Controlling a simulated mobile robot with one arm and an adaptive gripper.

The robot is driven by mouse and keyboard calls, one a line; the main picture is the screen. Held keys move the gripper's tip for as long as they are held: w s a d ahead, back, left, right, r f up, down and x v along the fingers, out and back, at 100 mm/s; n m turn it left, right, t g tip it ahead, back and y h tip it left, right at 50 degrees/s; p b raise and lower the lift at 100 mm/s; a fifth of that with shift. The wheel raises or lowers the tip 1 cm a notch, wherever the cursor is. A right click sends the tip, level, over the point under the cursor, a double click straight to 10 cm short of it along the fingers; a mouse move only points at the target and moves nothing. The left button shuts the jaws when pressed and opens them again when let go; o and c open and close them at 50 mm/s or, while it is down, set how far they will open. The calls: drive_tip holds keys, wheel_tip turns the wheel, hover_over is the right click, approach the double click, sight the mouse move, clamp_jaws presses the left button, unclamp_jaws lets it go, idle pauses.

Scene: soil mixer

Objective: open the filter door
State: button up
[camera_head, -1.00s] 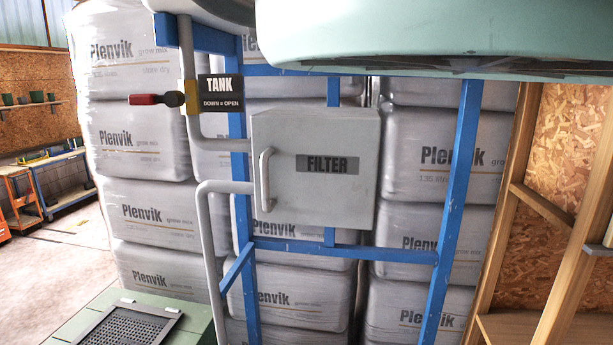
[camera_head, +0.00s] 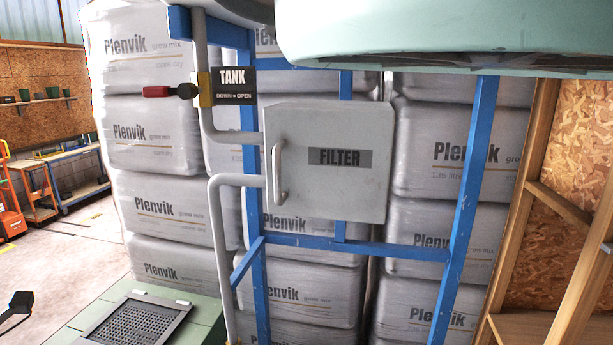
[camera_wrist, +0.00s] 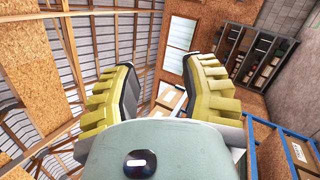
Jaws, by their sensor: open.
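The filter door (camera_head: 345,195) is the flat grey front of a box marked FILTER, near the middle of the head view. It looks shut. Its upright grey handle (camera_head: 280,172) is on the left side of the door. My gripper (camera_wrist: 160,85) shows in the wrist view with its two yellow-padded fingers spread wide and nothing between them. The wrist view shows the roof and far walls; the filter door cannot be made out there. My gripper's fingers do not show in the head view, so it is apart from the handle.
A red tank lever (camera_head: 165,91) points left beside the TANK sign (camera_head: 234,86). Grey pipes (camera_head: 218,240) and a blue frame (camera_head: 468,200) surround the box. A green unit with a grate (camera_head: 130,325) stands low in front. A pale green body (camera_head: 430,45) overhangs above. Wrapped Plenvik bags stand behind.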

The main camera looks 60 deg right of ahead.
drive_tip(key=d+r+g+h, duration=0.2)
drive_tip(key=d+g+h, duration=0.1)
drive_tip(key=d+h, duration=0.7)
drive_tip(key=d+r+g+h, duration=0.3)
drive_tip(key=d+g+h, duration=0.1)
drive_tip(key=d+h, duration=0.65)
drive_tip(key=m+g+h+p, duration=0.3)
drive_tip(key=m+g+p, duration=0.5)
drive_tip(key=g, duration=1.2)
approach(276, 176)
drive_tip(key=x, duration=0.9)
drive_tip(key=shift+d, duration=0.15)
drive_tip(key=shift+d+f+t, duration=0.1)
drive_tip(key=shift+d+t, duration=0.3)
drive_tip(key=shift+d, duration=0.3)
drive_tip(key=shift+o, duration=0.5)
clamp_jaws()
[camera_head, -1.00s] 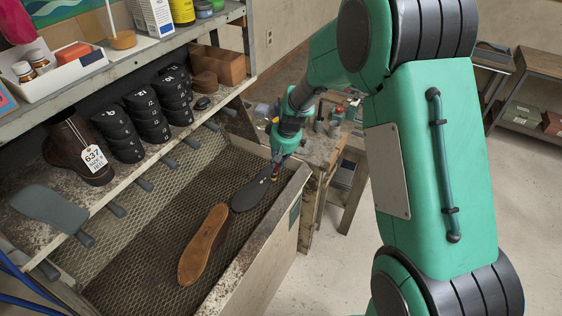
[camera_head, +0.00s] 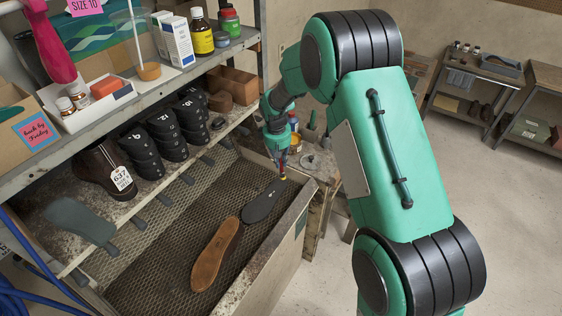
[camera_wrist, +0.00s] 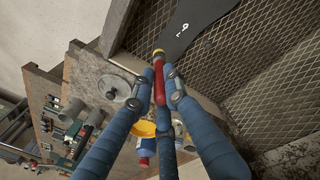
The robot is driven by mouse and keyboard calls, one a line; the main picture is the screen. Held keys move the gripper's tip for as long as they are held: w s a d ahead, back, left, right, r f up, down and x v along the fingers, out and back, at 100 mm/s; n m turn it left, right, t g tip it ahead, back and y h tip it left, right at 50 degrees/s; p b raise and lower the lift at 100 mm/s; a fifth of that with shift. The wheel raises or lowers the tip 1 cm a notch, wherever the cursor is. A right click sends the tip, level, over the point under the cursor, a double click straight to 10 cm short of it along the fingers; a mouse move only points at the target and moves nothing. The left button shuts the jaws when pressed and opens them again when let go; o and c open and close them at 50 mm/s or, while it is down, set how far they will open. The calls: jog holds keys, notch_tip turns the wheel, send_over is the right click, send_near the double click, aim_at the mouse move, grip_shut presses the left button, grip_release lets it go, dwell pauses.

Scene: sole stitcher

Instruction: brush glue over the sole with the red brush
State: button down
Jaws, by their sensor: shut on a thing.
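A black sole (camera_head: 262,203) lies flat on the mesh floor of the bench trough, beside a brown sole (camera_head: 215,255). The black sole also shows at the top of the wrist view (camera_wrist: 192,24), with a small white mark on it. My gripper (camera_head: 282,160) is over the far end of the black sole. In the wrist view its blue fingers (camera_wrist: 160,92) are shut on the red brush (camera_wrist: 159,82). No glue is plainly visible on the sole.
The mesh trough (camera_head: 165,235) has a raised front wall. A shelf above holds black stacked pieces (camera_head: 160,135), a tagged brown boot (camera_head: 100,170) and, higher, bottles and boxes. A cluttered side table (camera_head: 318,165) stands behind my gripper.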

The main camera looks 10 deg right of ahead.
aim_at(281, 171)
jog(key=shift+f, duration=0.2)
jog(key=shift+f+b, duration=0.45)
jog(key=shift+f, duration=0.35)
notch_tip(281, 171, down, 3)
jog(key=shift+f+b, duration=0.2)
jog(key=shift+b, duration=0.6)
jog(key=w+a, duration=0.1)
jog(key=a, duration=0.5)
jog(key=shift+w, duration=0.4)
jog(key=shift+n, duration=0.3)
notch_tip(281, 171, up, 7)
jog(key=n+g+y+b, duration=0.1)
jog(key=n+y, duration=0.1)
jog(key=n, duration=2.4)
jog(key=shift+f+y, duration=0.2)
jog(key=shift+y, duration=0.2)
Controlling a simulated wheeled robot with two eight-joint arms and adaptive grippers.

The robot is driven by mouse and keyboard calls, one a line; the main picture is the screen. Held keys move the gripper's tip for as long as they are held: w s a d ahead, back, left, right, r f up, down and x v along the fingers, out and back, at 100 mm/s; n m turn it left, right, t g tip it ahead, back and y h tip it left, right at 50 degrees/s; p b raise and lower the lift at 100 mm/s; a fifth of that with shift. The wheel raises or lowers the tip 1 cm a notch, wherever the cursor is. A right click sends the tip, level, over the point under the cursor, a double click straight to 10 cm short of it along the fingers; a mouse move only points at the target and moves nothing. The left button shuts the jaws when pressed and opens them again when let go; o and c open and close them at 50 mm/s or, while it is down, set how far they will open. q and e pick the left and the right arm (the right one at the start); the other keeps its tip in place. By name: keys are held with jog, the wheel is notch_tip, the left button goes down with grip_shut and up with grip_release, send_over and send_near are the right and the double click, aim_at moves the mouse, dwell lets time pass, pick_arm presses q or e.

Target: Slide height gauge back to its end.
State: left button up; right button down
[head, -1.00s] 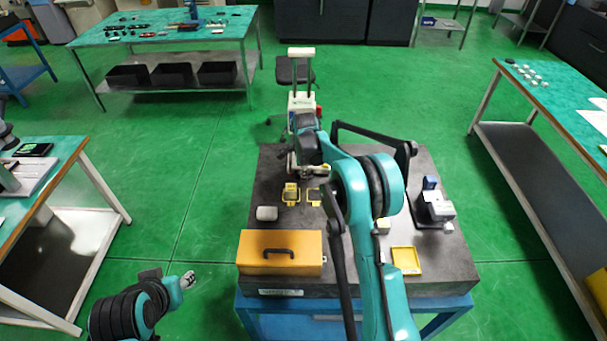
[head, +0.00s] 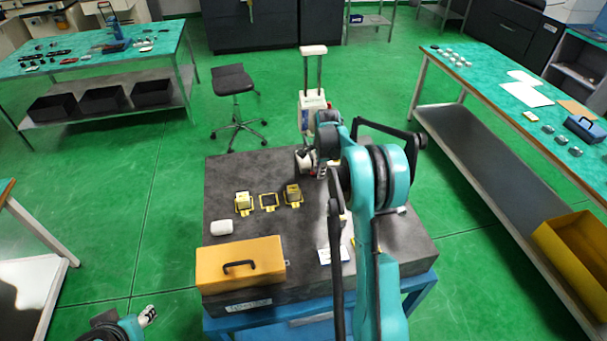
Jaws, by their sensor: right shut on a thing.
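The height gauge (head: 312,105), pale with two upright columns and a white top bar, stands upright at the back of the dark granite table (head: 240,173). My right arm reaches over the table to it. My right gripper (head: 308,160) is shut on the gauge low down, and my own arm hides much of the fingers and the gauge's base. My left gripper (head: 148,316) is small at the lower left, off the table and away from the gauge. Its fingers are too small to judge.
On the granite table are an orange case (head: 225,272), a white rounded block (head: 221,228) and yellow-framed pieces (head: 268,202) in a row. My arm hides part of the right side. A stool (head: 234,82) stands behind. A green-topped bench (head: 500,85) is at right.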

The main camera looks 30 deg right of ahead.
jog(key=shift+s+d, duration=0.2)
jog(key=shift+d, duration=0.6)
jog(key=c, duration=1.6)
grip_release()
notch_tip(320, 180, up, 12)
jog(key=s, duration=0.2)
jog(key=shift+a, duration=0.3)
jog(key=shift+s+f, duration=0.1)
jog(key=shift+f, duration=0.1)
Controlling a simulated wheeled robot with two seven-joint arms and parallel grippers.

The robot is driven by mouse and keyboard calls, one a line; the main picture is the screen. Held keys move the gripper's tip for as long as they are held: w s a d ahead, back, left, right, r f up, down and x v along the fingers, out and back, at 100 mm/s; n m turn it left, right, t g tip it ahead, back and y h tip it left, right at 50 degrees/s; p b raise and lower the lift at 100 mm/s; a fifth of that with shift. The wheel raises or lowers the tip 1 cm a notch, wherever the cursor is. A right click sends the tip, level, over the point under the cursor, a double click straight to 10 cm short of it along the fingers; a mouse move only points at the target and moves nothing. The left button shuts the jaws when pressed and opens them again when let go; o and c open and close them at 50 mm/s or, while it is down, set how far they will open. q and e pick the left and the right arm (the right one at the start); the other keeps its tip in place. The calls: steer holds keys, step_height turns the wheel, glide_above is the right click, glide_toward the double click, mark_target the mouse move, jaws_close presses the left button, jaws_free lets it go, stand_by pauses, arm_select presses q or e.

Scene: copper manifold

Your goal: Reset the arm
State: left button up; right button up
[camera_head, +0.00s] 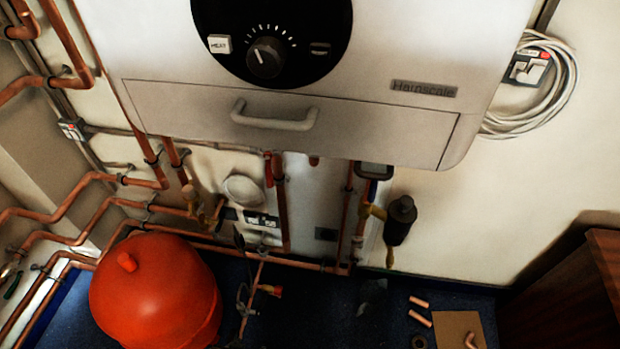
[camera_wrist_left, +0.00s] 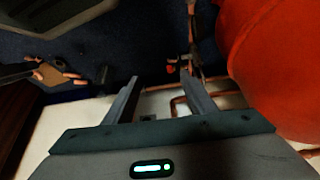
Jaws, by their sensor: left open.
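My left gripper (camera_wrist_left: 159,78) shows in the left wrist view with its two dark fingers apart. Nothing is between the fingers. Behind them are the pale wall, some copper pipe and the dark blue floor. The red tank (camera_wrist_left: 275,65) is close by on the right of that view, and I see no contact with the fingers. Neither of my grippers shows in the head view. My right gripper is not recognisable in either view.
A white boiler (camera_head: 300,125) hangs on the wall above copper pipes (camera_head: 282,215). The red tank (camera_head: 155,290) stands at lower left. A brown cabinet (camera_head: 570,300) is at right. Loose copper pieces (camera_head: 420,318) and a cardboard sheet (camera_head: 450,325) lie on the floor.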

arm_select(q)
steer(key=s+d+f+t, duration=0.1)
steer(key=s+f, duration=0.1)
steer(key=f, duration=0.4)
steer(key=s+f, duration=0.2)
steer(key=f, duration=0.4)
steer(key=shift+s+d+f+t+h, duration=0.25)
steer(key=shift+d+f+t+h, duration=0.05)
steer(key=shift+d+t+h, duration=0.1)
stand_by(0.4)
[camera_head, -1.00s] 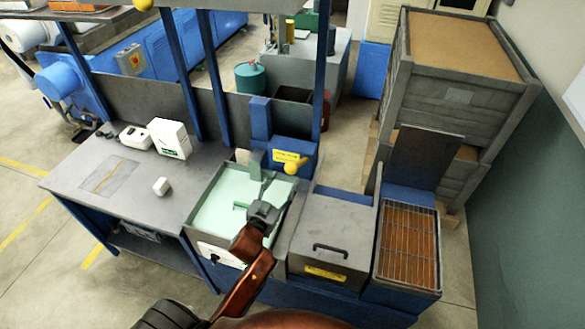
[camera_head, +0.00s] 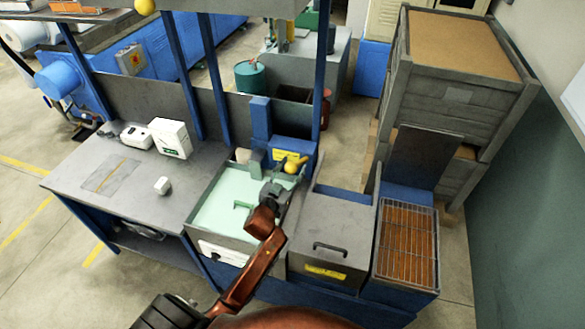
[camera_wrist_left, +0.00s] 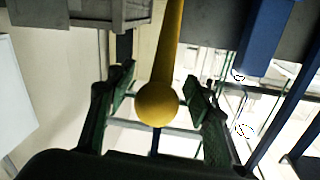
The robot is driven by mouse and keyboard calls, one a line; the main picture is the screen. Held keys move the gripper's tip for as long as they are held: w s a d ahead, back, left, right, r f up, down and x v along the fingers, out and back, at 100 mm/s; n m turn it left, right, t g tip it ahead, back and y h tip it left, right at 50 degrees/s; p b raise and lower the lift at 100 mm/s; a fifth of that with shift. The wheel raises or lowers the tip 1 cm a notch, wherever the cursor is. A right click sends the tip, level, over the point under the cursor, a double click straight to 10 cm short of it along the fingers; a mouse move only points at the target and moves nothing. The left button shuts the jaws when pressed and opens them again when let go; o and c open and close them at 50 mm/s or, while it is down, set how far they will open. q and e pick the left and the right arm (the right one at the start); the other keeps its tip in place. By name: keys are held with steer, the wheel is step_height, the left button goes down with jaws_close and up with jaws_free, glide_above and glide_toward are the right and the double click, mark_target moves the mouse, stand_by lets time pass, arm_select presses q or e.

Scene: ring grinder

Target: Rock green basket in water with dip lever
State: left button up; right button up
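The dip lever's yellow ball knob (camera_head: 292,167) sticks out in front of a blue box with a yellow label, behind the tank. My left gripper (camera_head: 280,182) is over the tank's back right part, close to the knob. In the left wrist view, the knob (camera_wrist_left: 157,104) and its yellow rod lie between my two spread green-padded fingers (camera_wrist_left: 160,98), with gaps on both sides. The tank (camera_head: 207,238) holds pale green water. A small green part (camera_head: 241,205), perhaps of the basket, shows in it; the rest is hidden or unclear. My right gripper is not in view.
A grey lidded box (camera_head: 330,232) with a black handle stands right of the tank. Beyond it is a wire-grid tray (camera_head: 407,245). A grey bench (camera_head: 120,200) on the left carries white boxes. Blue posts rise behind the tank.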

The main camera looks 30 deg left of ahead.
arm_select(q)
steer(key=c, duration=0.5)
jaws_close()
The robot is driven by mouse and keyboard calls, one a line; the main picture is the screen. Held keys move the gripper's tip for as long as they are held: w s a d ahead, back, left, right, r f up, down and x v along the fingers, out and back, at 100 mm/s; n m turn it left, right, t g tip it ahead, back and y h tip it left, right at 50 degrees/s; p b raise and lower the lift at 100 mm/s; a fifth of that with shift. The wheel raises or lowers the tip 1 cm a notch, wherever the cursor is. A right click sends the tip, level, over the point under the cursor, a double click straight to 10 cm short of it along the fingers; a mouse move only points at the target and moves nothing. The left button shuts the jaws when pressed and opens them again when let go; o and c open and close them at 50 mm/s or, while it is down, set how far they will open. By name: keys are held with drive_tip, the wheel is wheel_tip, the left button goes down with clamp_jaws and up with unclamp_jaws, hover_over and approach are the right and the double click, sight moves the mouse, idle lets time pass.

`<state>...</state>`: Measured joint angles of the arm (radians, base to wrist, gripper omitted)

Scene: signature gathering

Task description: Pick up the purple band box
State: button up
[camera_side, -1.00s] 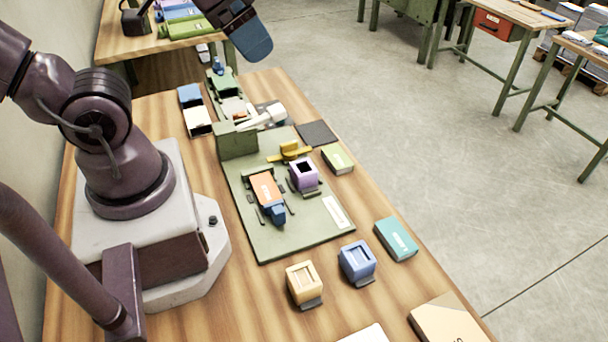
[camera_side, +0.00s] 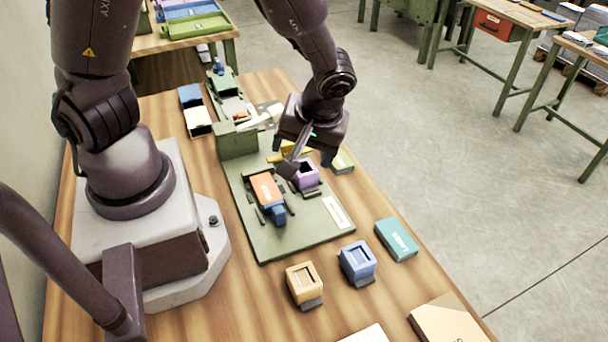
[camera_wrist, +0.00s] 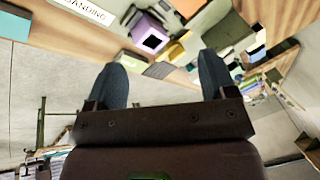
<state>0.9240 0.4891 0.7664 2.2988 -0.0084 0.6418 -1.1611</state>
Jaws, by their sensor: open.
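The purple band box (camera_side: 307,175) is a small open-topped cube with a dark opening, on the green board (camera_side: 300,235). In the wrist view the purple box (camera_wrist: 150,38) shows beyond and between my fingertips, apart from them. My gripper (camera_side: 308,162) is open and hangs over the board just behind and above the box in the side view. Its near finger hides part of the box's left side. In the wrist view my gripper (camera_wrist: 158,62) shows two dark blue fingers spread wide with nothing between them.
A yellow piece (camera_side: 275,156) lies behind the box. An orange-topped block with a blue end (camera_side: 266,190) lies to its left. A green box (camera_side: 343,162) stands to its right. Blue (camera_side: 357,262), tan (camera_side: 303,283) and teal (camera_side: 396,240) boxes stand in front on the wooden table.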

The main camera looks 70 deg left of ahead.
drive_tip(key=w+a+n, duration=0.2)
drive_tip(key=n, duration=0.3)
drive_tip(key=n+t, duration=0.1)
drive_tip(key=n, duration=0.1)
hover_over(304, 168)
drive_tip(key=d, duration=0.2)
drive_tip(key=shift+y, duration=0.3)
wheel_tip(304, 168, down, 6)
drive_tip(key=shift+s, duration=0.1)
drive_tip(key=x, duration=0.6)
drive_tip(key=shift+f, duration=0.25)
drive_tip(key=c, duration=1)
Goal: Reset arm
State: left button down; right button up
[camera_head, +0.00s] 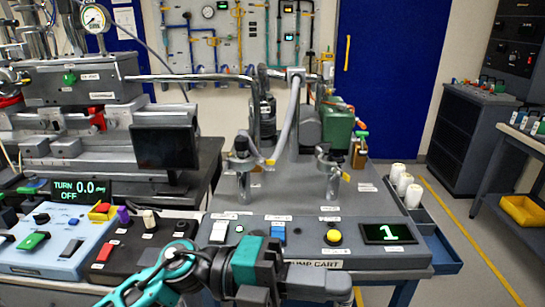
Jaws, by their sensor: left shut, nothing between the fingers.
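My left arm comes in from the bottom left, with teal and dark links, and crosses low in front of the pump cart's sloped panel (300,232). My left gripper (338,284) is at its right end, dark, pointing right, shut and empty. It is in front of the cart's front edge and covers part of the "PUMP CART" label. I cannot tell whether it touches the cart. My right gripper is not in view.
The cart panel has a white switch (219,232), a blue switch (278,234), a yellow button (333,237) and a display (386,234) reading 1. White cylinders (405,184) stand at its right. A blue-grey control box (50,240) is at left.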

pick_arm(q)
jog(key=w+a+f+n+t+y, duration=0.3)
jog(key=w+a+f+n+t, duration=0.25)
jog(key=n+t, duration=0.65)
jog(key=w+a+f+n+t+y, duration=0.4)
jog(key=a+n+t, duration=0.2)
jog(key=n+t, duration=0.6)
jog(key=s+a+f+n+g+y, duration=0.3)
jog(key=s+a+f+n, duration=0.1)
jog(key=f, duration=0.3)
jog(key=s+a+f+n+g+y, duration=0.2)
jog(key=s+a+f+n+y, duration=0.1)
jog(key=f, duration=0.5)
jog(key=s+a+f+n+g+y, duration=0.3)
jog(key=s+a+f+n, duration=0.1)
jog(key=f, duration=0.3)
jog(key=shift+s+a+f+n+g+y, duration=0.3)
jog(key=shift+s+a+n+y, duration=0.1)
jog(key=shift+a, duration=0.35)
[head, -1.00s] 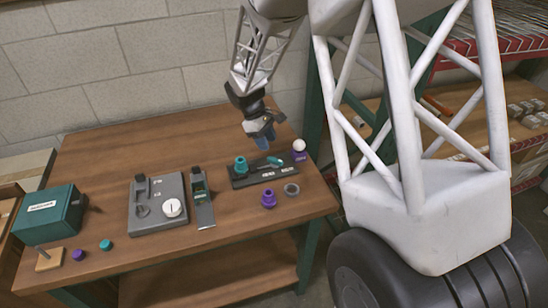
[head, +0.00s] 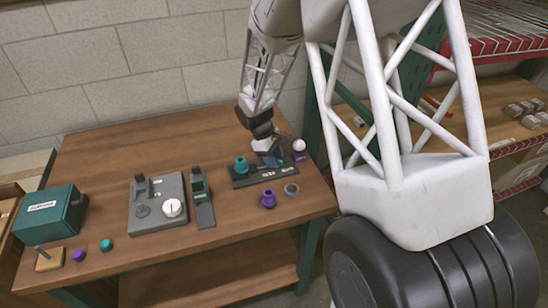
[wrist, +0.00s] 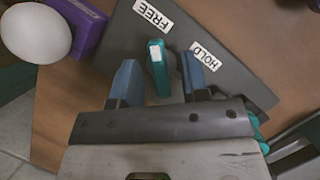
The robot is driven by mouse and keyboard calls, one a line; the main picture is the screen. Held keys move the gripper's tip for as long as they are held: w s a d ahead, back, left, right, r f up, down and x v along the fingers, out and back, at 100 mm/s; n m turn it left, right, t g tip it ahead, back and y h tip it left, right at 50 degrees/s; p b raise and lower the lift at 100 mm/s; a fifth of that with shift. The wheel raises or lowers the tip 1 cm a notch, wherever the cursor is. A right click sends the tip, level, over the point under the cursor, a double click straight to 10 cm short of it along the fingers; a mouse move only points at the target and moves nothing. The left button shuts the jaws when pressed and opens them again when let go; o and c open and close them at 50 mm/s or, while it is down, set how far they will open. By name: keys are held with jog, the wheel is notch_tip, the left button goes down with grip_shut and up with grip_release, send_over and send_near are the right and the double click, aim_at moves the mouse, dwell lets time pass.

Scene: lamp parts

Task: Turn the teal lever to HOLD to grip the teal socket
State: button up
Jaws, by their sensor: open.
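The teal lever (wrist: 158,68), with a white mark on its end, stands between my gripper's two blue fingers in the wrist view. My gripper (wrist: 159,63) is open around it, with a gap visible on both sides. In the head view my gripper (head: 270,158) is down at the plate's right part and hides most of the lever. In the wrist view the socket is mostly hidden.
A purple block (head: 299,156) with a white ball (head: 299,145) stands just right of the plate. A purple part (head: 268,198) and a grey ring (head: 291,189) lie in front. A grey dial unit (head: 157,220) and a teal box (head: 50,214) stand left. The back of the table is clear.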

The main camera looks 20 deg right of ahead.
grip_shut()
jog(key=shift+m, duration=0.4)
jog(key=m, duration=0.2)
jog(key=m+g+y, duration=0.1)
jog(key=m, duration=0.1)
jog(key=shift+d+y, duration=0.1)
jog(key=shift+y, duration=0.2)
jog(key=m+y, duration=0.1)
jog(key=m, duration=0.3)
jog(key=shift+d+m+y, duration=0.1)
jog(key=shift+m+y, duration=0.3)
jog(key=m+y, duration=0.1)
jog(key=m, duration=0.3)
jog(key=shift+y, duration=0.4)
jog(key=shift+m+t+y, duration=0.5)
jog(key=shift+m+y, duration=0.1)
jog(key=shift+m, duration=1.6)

--- --- ---

INSTRUCTIONS FOR THE TASK
Select every line of the records holding the string "simulated".

TASK RESULT
Controlling a simulated mobile robot with one arm and an adaptive gripper.
Controlling a simulated wheeled robot with two eight-joint arms and adaptive grippers.
Controlling a simulated wheeled robot with two seven-joint arms and parallel grippers.

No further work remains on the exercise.